Having taken them at the individual affiliate level... these were profitable affiliates, they had no losses to pass on to the consolidated return.
The losses at the consolidated level are ordinary losses with a three year carry back, not this special ten year carry back that you can only get through juggling of tax attributes as this Court described in Woolford Realty.
I want to just briefly touch on one thing that was raised in the reply brief, which is a new argument and which is wrong.
In the reply brief they say that the Gottesman case stands for the concept that you construe all ambiguities in consolidated return regulations against the Secretary.
Looking at that case, it's clearly not what it holds.
What it says is that penalty provisions are narrowly interpreted.
Penalty provisions are to be construed against the Secretary.
The ordinary rule that this Court established in White v. United States in 305 U.S., which we always cite when taxpayers make this argument, is that there is no policy of lenity.
That the tax provisions are not interpreted in favor of the taxpayer.
Indeed, in a case like this involving deductions which are a matter of legislative grace, any ambiguity is to be resolved against the taxpayer.
This taxpayer has not satisfied the requirement of showing that its profitable affiliates had losses from product liability.
Congress did not intend to provide benefits for any other type of corporation, and the consolidated return regulations don't get them there, either.
I think I've covered what I intended to.
Rebuttal of Eric R. Fox
Chief Justice Rehnquist: --Thank you, Mr. Jones.
Mr. Fox, you have two minutes remaining.
Mr. Fox: The Respondent takes the position that if the regulations do not address a particular provision, that any provision in the Code has to be applied on a separate company basis and not on a consolidated basis.
That is totally inconsistent with the position that the Internal Revenue Service took in both Gottesman and H Enterprises.
In the Gottesman case, the IRS argued that the accumulated earnings tax had to be applied on a single entity basis.
They happened to lose that case, but that was their position.
In H Enterprises, they took the position that the disallowance of interest rule had to be applied on a consolidated basis, and they won the case.
What happened in that case was the taxpayer argued that they had borrowing in one company, and the tax exempt bonds in another company, and that you shouldn't look at the two together.
But H Enterprises is... clearly provides that you look at the whole thing as one, and there was no regulation that said that.
The other point I want to make is that the Government seems to think that you can kind of have a... it's not very important as to how close the definition of separate taxable income may come to net operating loss.
I think that is, in a sense, totally irrelevant because the statute says, you look at the net operating loss.
The regulations have provided for a net operating loss.
It's the consolidated net operating loss.
I see no reason why it would even look at separate taxable income.
The question is, we have the regulations provision for the separate net operating loss, and the issue is, to what degree does that net operating loss that everyone agrees can be carried back three years... to what extent is it attributable to product liability deductions?
When we come up with the number, that's the product liability loss.
And that's the end of the matter, and you don't need a regulation to tell you to get there, because the statute is clear on its face, and the Service has put in the regulation the definition of net operating loss.
Thank you.
Chief Justice Rehnquist: Thank you, Mr.

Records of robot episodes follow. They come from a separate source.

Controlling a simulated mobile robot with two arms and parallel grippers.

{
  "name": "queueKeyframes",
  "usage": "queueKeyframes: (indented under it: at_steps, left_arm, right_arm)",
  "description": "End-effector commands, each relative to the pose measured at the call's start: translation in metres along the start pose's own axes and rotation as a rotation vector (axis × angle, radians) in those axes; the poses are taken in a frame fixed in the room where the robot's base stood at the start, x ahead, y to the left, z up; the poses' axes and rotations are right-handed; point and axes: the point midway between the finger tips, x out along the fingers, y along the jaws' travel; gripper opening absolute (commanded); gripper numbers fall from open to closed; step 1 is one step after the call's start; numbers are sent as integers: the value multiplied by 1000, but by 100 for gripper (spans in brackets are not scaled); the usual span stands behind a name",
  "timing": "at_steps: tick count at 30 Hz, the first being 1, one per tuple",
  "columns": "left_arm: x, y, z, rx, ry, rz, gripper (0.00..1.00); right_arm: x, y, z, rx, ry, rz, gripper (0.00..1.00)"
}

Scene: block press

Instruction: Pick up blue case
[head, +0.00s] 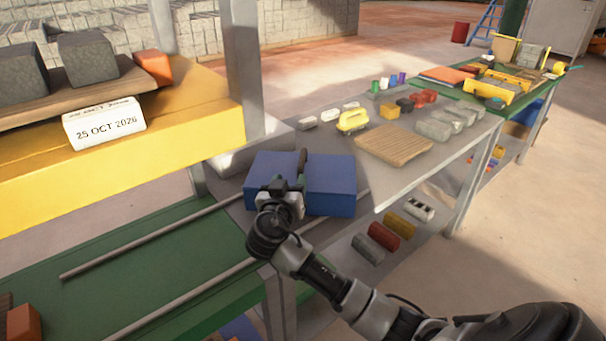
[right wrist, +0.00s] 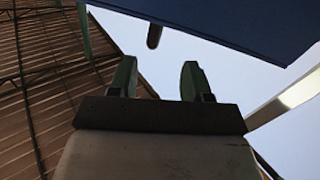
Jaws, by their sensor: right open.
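The blue case (head: 331,187) lies on the near end of the grey table. The case's blue surface (right wrist: 230,22) fills the top of that view, beyond the fingertips. Whether the fingers touch it cannot be told. My left gripper is out of view.
A wooden board (head: 394,147), a yellow-handled tool (head: 352,121) and several small blocks sit farther along the table. A yellow press beam (head: 190,120) with a dated white block (head: 104,123) stands at left. Metal rails (head: 150,237) run over a green bench at lower left.

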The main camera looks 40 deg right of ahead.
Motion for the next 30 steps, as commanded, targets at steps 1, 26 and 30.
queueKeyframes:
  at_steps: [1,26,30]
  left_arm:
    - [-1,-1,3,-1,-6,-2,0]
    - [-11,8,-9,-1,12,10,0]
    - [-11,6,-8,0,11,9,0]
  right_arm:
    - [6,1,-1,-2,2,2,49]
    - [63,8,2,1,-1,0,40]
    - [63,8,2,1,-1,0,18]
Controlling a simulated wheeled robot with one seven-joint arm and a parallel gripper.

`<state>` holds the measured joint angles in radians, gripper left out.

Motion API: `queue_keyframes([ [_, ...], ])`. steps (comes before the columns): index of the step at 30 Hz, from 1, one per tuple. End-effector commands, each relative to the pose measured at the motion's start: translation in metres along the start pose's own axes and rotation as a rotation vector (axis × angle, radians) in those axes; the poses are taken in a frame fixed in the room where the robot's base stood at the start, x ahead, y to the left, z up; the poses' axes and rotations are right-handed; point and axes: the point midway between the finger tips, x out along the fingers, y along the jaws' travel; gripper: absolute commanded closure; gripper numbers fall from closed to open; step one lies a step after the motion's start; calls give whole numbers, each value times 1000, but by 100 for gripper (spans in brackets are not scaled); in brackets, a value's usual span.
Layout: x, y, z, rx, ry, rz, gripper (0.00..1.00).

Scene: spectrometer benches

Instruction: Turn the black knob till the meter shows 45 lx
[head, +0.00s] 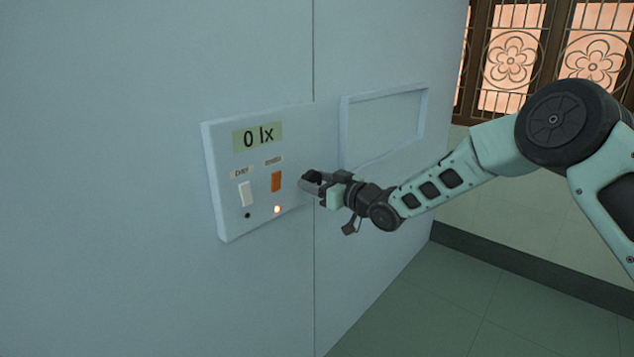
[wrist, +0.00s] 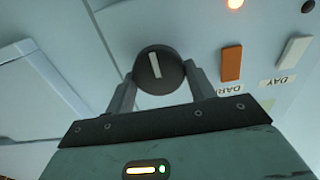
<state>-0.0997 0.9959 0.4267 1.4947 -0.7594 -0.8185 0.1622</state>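The meter (head: 257,136) on the white wall panel (head: 226,216) reads 0 lx in the head view. The black knob (wrist: 158,70) shows in the wrist view with a white pointer line, tilted slightly from the picture's vertical. It is mostly hidden by my gripper in the head view. My gripper (wrist: 160,72) has one finger on each side of the knob. The fingertips appear to touch its rim, so it looks shut on the knob. My gripper (head: 313,184) reaches the panel's right edge from the right.
Left of the knob are an orange switch (head: 276,181) labelled DARK, with a lit lamp (head: 277,209) below, and a white switch (head: 245,193) labelled DAY, with an unlit lamp (head: 248,215). An empty raised frame (head: 343,134) is on the wall to the right.

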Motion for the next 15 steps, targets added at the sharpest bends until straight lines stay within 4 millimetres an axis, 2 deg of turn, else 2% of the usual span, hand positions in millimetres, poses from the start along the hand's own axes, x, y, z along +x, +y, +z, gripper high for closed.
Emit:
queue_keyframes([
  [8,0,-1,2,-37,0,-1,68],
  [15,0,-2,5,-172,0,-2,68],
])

Fox.
The case is submitted.
Argument of Speaker
Mr. Jones: The opinion of the Court in No. 00-157, United Dominion Industries Inc. versus United States will be announced by Justice Souter.

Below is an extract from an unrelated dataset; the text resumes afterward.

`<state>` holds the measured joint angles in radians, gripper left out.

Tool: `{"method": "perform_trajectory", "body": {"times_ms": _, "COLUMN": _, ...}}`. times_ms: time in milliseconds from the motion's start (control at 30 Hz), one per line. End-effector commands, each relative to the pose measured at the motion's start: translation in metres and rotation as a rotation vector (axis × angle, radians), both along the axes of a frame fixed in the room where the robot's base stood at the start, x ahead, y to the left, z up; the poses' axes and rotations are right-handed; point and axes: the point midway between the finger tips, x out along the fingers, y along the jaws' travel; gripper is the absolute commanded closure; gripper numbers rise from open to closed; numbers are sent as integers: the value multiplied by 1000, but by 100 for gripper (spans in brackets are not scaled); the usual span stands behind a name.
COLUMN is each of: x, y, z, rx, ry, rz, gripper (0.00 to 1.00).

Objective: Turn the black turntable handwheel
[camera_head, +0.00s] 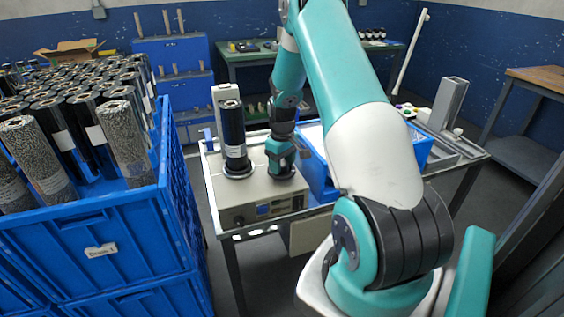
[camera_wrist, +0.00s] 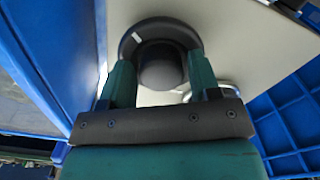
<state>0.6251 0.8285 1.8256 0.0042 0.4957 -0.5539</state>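The black turntable handwheel (camera_wrist: 133,45) is a dark disc with a raised round centre and a white mark on its upper left. It sits on a pale machine top (camera_wrist: 235,40) in the wrist view. My gripper (camera_wrist: 160,64) has its two green fingers apart, on either side of the raised centre, with their tips over or at the wheel's near edge. Contact cannot be made out. In the head view, my gripper (camera_head: 281,170) is low over the beige wrapper machine (camera_head: 258,195), just right of a dark upright roll (camera_head: 232,130). There the handwheel is mostly hidden.
Blue crates (camera_head: 110,240) full of dark and speckled rolls stand left of the machine table. A blue bin (camera_head: 318,178) is close to the right of my gripper. A grey metal fixture (camera_head: 450,103) stands further right. A green workbench (camera_head: 248,55) is behind.

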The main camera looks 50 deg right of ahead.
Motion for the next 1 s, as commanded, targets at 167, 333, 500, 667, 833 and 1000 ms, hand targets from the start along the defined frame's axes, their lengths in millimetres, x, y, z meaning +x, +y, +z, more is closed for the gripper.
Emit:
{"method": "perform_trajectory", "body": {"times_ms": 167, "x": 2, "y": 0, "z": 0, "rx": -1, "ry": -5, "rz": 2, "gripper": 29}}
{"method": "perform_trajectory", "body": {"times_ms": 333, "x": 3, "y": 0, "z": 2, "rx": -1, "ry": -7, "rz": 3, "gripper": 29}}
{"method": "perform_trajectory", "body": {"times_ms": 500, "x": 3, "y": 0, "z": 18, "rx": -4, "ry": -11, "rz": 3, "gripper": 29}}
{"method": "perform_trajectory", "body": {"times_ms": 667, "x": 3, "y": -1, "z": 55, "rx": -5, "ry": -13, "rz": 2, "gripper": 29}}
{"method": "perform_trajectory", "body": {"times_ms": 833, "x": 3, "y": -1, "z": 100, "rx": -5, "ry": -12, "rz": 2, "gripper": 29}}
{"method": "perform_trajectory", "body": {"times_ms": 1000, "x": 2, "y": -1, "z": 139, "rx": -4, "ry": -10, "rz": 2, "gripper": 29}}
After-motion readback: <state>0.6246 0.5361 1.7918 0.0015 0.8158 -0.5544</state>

Argument of Justice Souter
Mr. Souter: This case comes to us on a writ of certiorari to the United States Court of Appeals for the Fourth Circuit.
It is a tax case and I will make this mercifully brief.

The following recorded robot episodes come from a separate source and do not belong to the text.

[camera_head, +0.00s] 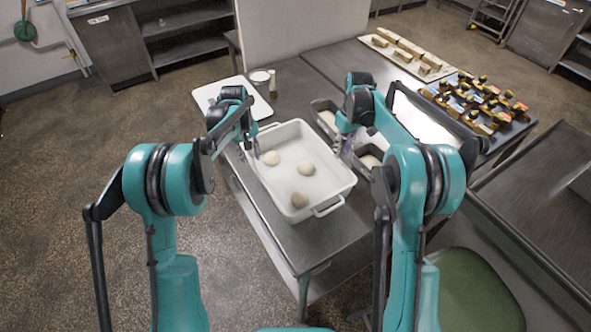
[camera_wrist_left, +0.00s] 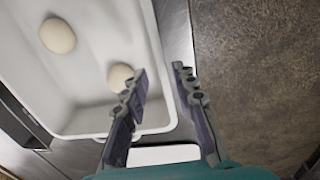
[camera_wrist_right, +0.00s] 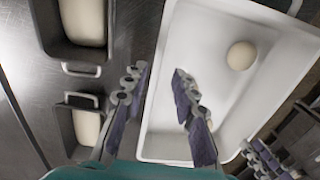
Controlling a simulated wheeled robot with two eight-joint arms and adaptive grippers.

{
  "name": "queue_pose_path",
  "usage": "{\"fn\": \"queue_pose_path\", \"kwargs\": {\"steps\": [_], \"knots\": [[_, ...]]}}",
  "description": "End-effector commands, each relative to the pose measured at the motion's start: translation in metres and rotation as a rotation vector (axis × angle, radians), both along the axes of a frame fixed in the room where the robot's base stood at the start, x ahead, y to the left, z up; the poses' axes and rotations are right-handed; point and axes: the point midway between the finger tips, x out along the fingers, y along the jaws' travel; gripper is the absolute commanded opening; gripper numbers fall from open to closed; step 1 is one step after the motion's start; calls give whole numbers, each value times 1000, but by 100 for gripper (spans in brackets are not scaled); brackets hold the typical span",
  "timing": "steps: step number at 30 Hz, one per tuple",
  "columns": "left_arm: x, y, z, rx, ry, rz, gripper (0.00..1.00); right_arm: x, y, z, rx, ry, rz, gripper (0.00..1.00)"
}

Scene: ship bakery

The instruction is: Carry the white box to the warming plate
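The white box (camera_head: 318,187) is a rectangular tub with end handles, standing on the steel table in the head view. Several pale dough balls lie in it, one (camera_head: 300,200) near the front. My left gripper (camera_head: 253,150) is at its left long rim. In the left wrist view its open fingers (camera_wrist_left: 160,72) are to either side of the box wall. My right gripper (camera_head: 345,142) is at the right long rim. In the right wrist view its open fingers (camera_wrist_right: 160,72) also straddle the wall. I cannot tell whether either touches it. A bright flat plate (camera_head: 420,122) in a dark frame, possibly the warming plate, lies right.
Dough-filled loaf tins (camera_head: 369,160) stand close beside the box's right side. A white board (camera_head: 262,100) and small jars lie behind it. Boards with loaves (camera_head: 408,55) and several small packaged items (camera_head: 478,100) occupy the far right.

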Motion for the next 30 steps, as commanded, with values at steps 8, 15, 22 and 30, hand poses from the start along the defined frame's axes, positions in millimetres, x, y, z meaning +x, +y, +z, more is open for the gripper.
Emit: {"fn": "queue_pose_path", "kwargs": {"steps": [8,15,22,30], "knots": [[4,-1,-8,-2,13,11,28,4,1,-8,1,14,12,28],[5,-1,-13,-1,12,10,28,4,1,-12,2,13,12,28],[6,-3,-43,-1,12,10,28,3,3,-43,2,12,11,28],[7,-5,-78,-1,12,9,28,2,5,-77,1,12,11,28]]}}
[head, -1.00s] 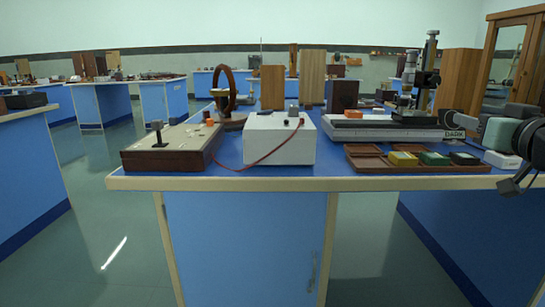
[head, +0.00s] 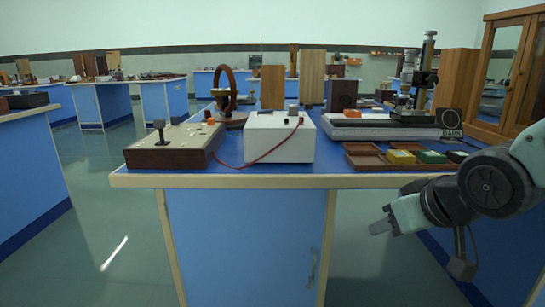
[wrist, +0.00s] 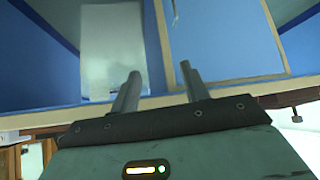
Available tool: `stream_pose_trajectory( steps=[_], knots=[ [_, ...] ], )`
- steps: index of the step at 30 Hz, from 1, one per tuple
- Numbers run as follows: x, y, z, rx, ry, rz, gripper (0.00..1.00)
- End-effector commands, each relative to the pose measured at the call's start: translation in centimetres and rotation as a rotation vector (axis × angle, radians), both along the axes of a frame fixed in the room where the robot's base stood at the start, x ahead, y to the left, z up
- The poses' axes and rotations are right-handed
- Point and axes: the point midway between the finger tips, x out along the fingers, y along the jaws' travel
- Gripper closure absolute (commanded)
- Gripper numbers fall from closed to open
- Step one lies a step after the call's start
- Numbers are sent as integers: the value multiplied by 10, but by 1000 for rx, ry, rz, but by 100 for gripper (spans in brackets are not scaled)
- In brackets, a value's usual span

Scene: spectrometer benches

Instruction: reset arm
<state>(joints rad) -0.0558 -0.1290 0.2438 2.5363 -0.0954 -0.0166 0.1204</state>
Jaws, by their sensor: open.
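My gripper (head: 380,227) hangs low in front of the bench's right part in the head view, below the bench top and pointing left. In the wrist view its two fingers (wrist: 160,82) stand apart with nothing between them. My forearm comes in from the right edge and covers part of the bench's right end.
The bench (head: 245,181) carries a wooden-sided box (head: 165,158), a white box (head: 279,141) with a red cable, a brown tray (head: 366,160) with yellow and green blocks, and an instrument by a "DARK" sign (head: 451,134). Open floor (head: 105,215) lies to the left.

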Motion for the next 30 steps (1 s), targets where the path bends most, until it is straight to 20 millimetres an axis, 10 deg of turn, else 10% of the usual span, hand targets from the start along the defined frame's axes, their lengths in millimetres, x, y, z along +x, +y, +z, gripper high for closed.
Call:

Corporations sometimes have the bad luck to incur expenses as a result of liability for the products they sell.
In a year when their luck is really bad, they have not only product liability expenses, but a net loss from all operations for the year.
When that happens, the Tax Code gives them a break.
It lets them call their product liability expenses, what the Tax Code calls a liability loss, up to the amount of the net operating loss and it allows them to deduct the product liability loss, so as to reduce income in prior years for as far back as ten years.
They thus get some of their old taxes refunded to soften their current blow.
The Tax Code also allows a group of affiliated corporations to file one tax return together, a coordinated return and to pay only one tax bill for the group instead of separate bills for each separate corporation.
The issue in this case is how the consolidated return is supposed to figure any product liability loss to be carried back ten years.
There are two possibilities: the first is, that each separate corporation would determine whether it had a product liability loss, if it did it would give that loss to the group which could carry it back if the group had a net operating loss; the second is that each separate corporation could simply let the group have any product liability expenses without bothering to figure whether each separate corporation, with a product liability expense also had a net loss.
If the group had a net loss, the group could then add up the separate product liability expenses to figure its own product liability loss and then deduct it from prior year’s income going back ten years.
What difference does it make?
It can make this difference.
If each corporation has to figure its own product liability loss before giving it to the group, a separate company with product liability expenses, but no net operating loss won't have any way of giving its product liability expenses to the group.
If instead every corporation can give the group any product liability expense it has even in a profitable year, the group as a whole will have a larger product liability loss if the year is unprofitable for the group as a whole.
It will then have a bigger deduction against prior year’s income.
The government wants taxpayers filing coordinated returns like United Dominion here, to use the first method, which will give it a lower product liability loss to carry back.
United Dominion wants to use the second method which will give it a higher loss to carry back.
The Fourth Circuit decided in the government’s favor.
In an opinion filed with a Clerk today, we reverse the Fourth Circuit and decide in favor of the taxpayer, United Dominion.
You would not find a statement of our reasons entertaining who listen to and I will let it go by saying that any interested tax lawyers should have a look at our opinion along with a concurring opinion filed by Justice Thomas and a dissent filed by Justice Stevens.